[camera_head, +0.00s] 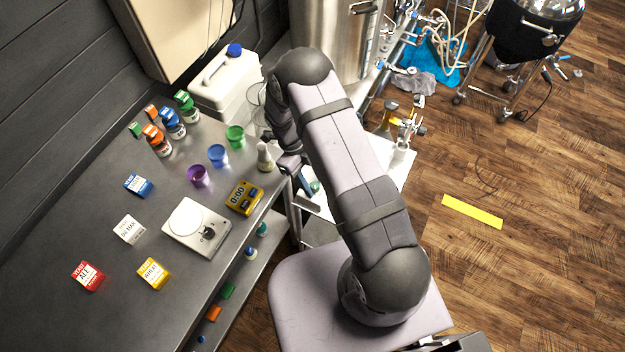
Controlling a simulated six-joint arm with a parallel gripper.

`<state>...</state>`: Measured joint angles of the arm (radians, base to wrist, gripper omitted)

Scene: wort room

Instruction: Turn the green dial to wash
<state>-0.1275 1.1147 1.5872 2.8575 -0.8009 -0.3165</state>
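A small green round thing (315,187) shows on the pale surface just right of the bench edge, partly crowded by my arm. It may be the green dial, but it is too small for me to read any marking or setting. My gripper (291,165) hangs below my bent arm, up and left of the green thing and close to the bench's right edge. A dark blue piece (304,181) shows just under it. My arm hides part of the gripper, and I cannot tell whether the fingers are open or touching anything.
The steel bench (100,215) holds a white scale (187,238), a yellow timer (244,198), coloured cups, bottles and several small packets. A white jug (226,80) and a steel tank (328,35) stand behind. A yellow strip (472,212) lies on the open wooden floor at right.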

...

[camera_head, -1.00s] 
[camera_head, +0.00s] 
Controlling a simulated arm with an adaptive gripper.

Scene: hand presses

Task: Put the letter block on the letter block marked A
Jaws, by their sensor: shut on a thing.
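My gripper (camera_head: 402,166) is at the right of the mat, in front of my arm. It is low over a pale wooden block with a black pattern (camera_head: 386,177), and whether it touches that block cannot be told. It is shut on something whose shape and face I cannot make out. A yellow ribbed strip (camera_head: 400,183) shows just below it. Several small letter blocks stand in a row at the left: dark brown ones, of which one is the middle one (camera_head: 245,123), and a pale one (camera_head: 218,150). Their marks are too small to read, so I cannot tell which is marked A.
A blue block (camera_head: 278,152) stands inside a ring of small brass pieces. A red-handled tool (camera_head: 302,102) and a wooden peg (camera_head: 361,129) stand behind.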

> DESCRIPTION OF THE TASK:
The line containing "Scene: wort room" opens the part, and the line containing "Instruction: Turn the green dial to wash" closes it. Output that part exactly, with both, and only that.

> COMPLETE ANSWER:
Scene: wort room

Instruction: Turn the green dial to wash

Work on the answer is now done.